*Problem requirements*
Tally how many lines hold the string "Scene". Your reply should be that number alone.

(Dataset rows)

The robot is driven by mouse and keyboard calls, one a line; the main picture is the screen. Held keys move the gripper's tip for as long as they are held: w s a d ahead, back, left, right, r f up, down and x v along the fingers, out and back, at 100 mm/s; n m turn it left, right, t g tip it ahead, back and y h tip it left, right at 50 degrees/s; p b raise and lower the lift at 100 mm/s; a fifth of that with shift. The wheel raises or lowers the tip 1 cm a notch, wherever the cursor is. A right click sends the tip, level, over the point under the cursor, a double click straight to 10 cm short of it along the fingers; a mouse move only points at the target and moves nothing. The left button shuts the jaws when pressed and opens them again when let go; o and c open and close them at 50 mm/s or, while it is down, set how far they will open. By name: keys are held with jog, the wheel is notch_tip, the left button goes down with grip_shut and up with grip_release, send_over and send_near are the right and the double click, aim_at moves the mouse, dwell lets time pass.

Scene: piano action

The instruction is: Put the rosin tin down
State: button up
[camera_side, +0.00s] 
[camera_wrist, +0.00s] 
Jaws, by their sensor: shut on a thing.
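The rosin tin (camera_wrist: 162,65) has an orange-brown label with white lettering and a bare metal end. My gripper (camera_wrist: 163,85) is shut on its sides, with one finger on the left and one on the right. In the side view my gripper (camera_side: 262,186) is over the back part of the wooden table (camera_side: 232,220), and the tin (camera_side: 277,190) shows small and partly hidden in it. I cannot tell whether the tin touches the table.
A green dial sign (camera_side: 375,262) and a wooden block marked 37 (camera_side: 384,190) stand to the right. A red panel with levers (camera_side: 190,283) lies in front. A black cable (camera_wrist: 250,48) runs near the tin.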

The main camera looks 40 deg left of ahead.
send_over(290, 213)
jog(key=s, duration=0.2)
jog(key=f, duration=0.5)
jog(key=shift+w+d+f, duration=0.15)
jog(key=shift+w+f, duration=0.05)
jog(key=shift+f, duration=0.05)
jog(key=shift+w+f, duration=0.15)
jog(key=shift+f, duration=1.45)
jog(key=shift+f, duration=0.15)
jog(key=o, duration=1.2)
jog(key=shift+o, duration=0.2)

==

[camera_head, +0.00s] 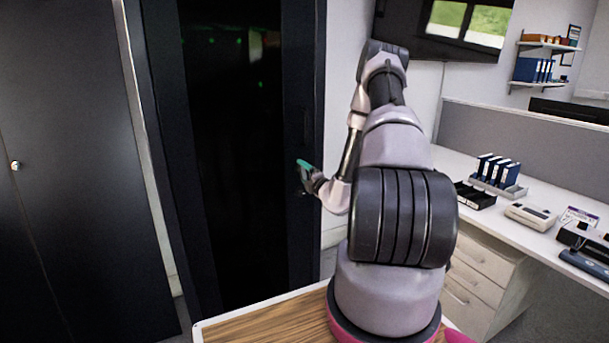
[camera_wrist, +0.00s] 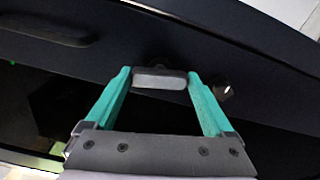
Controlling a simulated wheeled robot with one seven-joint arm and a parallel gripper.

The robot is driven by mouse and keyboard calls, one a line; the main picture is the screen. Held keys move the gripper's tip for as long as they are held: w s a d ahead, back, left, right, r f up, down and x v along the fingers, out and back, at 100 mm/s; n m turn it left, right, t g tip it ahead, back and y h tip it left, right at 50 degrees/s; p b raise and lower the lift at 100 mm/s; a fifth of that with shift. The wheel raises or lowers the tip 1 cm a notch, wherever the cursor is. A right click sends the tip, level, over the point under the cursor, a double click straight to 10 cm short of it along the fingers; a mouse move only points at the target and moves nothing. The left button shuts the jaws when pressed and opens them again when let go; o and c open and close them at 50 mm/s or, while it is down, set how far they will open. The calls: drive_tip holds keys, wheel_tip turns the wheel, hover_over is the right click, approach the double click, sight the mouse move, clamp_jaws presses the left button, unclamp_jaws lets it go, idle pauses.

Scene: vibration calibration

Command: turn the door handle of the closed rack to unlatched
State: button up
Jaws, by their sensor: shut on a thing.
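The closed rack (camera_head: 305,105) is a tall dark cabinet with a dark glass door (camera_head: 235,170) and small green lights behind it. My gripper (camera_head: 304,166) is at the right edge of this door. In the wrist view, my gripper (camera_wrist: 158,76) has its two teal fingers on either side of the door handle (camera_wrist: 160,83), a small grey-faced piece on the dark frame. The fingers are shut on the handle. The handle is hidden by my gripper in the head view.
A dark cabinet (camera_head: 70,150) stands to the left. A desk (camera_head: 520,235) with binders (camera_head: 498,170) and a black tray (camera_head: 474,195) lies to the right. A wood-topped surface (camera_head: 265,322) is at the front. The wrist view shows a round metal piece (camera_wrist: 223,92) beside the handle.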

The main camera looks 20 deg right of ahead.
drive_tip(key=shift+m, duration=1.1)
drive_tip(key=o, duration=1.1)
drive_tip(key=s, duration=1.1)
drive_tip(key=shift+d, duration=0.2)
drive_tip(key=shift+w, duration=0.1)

* * *

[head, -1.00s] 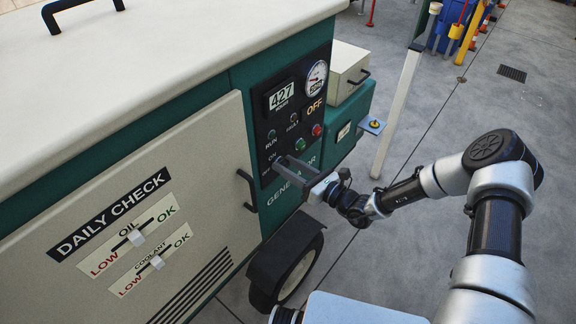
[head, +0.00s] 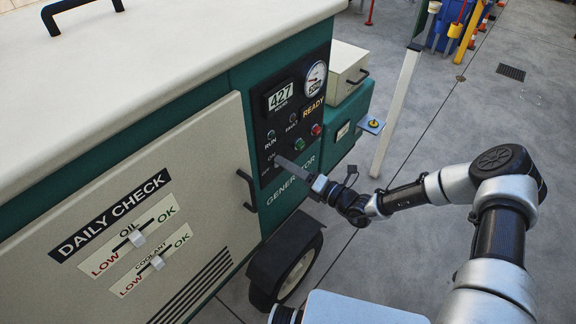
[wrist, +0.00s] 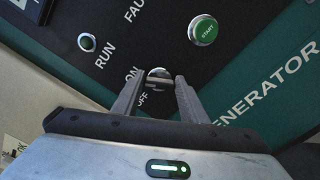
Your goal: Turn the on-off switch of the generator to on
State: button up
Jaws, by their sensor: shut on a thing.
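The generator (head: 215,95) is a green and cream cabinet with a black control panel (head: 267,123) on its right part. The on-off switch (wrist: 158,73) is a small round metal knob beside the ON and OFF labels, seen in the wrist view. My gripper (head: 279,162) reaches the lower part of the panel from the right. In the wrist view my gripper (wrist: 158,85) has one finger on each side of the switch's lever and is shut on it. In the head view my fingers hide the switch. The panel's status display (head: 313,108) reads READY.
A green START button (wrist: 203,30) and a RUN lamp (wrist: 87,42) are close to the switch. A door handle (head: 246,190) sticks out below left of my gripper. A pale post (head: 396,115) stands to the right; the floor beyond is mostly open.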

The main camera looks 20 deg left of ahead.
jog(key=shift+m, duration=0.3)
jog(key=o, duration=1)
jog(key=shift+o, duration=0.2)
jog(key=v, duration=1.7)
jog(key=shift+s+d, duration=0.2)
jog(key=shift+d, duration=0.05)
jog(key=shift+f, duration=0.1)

*Response below*
2